As used herein, an element or step recited in the singular and proceeded with the word “a” or “an” should be understood as not excluding plural elements or steps unless such exclusion is explicitly recited. Furthermore, references to “one embodiment” of the disclosure or an “exemplary embodiment” are not intended to be interpreted as excluding the existence of additional embodiments that also incorporate the recited features. Likewise, limitations associated with “one embodiment” or “an embodiment” should not be interpreted as limiting to all embodiments unless explicitly recited.
Disjunctive language such as the phrase “at least one of X, Y, or Z,” unless specifically stated otherwise, is generally intended, within the context presented, to disclose that an item, term, etc. may be either X, Y, or Z, or any combination thereof (e.g., X, Y, and/or Z). Likewise, conjunctive language such as the phrase “at least one of X, Y, and Z,” unless specifically stated otherwise, is generally intended, within the context presented, to disclose at least one of X, at least one of Y, and at least one of Z.
The disclosed systems and methods are not limited to the specific embodiments described herein. Rather, components of the systems or steps of the methods may be utilized independently and separately from other described components or steps.

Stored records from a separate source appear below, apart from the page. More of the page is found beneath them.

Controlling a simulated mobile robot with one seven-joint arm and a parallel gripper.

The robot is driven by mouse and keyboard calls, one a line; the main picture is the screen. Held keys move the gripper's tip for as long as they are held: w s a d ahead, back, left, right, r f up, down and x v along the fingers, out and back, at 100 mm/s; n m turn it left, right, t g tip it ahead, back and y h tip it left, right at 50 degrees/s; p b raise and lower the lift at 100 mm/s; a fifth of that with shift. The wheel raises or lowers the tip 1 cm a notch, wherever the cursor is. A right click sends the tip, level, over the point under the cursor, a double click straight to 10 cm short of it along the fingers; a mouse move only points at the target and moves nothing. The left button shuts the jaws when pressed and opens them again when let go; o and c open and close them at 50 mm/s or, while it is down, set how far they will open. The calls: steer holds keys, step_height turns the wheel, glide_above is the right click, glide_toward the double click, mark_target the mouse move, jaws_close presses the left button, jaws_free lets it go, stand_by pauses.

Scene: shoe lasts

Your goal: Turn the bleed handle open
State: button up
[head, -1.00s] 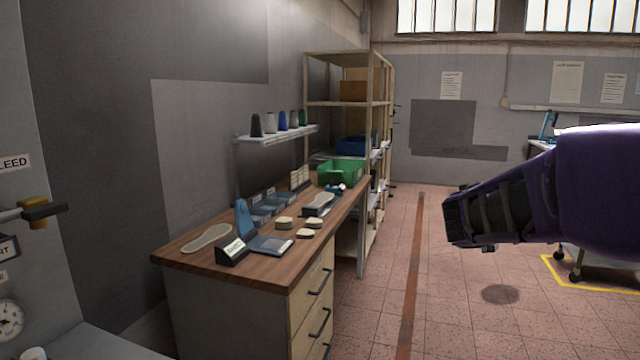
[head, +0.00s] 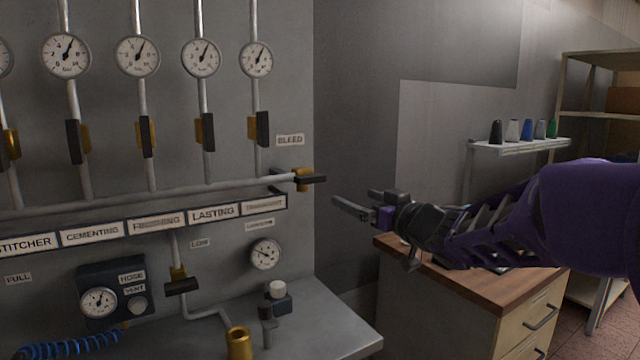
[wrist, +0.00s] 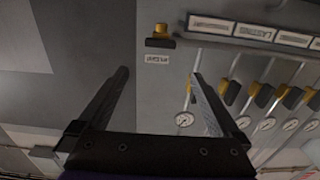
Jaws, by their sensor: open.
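The bleed handle (head: 312,179) is a black lever on a brass valve body at the right end of the horizontal pipe, just below the BLEED label (head: 290,140). The lever lies level, in line with the pipe. In the wrist view the handle (wrist: 160,42) appears upside down, with its label below it. My gripper (head: 354,198) is open and empty, to the right of the handle and a little lower in the head view. In the wrist view its two fingers (wrist: 160,73) are spread, and the handle shows beyond the gap between their tips. They are apart from it.
Several other black-handled valves (head: 262,129) and gauges (head: 256,59) line the grey panel to the left. A grey ledge (head: 320,318) with a brass fitting (head: 238,343) juts out below. A wooden bench (head: 530,285) and wall shelf (head: 520,146) stand to the right.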

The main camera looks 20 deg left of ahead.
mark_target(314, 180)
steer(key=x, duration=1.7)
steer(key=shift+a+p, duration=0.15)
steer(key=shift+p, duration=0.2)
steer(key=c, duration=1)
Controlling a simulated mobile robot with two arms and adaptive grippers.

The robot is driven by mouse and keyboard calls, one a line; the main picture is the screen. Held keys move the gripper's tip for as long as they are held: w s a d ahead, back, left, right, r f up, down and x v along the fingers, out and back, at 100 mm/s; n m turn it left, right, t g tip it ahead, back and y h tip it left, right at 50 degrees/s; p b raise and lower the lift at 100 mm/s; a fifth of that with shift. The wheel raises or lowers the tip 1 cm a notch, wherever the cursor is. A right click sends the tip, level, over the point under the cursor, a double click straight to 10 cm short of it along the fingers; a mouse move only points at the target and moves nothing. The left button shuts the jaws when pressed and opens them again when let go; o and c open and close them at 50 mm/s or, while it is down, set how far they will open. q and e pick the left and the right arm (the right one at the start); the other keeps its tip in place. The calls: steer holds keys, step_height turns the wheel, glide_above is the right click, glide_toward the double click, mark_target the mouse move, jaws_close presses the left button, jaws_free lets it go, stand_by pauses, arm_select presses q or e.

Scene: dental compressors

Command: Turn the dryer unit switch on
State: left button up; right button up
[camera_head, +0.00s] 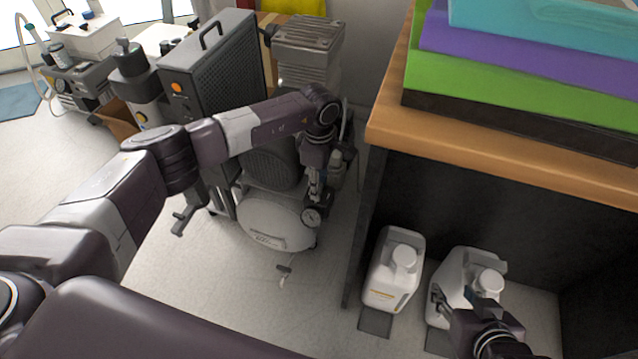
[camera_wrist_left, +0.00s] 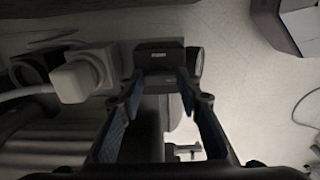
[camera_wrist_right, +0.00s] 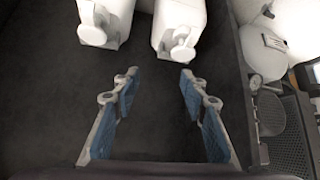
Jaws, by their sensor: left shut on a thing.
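My left gripper (camera_head: 315,192) is low beside the compressor, above the right end of its white tank (camera_head: 275,222). In the left wrist view, its fingers (camera_wrist_left: 162,82) are closed on the sides of a dark box (camera_wrist_left: 160,55) with a small pale label. Which part of the unit this box is, and how its switch is set, I cannot tell. A tall grey perforated cabinet (camera_head: 222,60) with an orange button (camera_head: 177,87) stands behind my left arm. My right gripper (camera_head: 465,298) is by the white jugs; its fingers (camera_wrist_right: 158,78) are open and empty in the right wrist view.
A pressure gauge (camera_head: 311,217) sits just below my left gripper. A white plug-like part with a cable (camera_wrist_left: 72,82) is left of the fingers. A wooden-topped bench (camera_head: 500,140) stands right, with two white jugs (camera_head: 392,268) (camera_head: 458,272) below.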

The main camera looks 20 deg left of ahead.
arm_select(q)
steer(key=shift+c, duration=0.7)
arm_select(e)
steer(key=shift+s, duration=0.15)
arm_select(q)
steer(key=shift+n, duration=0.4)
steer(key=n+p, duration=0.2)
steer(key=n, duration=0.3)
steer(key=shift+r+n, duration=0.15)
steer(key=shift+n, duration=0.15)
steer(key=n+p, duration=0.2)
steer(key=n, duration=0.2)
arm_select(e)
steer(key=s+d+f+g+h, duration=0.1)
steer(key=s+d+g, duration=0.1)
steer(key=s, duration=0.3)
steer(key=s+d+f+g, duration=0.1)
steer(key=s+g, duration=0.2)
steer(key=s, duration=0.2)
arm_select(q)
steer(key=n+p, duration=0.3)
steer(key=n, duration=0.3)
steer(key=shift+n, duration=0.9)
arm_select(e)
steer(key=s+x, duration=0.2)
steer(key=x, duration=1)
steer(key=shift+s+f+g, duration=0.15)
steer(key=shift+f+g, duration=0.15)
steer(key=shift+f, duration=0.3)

This written description uses examples to disclose various embodiments, which include the best mode, to enable any person skilled in the art to practice those embodiments, including making and using any devices or systems and performing any incorporated methods. The patentable scope is defined by the claims and may include other examples that occur to those skilled in the art. Such other examples are intended to be within the scope of the claims if they have structural elements that do not differ from the literal language of the claims, or if they include equivalent structural elements with insubstantial differences form the literal language of the claims.